### WRITTEN TASK
Consider the data that follows and state how many lines contain the string "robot", using the number alone.

### SOURCE DATA
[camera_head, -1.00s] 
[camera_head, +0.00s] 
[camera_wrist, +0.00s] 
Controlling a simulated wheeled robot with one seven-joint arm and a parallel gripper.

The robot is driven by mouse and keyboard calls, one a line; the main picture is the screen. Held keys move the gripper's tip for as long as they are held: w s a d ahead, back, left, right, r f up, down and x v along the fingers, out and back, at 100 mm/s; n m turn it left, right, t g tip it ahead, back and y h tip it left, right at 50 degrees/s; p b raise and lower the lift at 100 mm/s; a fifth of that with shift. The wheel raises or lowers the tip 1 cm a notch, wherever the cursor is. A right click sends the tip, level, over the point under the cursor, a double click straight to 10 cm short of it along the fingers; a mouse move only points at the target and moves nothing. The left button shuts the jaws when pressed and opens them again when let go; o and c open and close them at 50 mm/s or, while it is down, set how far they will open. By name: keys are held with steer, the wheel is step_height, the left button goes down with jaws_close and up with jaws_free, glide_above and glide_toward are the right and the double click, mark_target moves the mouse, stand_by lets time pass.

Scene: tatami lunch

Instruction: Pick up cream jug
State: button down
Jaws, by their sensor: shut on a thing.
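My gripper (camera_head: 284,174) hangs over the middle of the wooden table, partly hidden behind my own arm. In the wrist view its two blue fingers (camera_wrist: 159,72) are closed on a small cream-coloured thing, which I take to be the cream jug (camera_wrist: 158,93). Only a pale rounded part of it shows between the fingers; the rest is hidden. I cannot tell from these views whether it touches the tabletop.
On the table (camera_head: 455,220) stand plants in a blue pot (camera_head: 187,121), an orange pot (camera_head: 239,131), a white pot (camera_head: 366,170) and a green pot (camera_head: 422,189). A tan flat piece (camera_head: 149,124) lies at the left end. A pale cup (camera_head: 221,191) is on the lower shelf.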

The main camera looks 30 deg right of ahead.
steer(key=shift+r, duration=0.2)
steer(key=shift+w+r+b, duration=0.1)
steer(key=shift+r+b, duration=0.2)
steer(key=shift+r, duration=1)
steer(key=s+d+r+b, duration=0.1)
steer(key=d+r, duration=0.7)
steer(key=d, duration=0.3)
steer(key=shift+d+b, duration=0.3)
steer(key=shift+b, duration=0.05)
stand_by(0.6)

### EXPECTED ANSWER
2